Apple collega anche il quadro competitivo europeo alla propria posizione: ricorda che iPhone si muove in un mercato dominato da Android e sostiene di essere destinataria di un numero di indagini sproporzionato rispetto ad altri operatori, mentre alcune realtà sarebbero «escluse» dal perimetro del Dma (il portavoce ha citato esplicitamente, tra gli altri, Samsung, che in molti Paesi europei ha percentuali di mercato superiori a Apple; oppure TikTok che finora non è stata sottoposta ad alcun procedimento legato al Dma).

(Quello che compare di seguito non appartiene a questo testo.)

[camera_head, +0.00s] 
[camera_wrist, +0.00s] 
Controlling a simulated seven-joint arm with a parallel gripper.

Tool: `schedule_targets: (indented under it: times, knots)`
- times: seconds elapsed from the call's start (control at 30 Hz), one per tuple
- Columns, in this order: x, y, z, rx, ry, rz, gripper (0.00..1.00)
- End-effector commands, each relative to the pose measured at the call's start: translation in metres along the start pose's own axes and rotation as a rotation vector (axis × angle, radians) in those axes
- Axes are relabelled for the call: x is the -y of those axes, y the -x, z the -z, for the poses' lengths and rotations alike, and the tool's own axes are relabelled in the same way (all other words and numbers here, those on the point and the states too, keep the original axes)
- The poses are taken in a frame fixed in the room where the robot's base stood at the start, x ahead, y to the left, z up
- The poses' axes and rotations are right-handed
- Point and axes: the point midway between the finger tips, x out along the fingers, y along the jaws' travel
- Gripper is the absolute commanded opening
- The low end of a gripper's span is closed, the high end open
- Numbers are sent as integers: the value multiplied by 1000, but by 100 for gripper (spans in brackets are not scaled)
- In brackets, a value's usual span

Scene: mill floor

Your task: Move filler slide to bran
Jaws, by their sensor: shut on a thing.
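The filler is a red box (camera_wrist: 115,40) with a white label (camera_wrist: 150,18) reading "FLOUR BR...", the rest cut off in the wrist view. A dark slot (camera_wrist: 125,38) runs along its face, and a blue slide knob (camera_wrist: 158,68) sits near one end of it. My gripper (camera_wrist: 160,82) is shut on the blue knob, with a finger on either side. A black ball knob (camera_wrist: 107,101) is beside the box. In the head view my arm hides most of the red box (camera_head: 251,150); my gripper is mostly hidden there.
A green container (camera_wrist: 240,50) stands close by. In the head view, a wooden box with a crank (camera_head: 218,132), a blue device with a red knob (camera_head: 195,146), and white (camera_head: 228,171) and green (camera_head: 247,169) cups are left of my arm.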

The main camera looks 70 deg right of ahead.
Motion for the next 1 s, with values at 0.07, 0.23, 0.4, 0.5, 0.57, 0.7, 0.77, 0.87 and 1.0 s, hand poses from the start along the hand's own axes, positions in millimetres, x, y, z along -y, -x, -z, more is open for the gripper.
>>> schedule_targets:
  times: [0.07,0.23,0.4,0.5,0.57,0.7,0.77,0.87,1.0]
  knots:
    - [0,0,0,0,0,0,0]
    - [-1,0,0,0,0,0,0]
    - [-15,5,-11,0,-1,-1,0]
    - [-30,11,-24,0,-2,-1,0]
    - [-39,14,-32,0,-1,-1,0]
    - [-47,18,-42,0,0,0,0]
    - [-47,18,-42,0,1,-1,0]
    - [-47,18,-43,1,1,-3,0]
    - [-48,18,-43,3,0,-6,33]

Qual è la posizione dell’Europa
La Commissione difende l’impianto del Dma come strumento per ridurre le barriere, ampliare la scelta e garantire che funzioni chiave dell’accesso digitale non restino confinate in ecosistemi proprietari. Il punto di caduta si gioca ora sulle specifiche tecniche: trasformare i princìpi in interfacce software e processi verificabili senza sacrificare protezioni effettive dei dati. Bruxelles punterà a dimostrare che più apertura e più concorrenza possano coesistere con alti standard di sicurezza.
L’«accusa» ad Apple è che il giardino blindato della Mela non è una misura di sicurezza, ma una fortezza strategica progettata per tenere gli utenti in gabbia e per soffocare la concorrenza. Il Dma, nella logica della Commissione, non agisce «contro» un’azienda, ma a favore di un mercato equo e innovativo che le azioni di quella stessa azienda hanno sistematicamente compromesso.
Tra queste due visioni si giocherà la prossima stagione del rapporto tra Apple e l’Unione europea.
Anche se il caso di TikTok dimostra come le questioni tecniche e regolamentatrici, quando c’è Trump di mezzo, possano sempre finire assorbite da trattative di più alto livello, dove la diplomazia e la geopolitica vengono prima.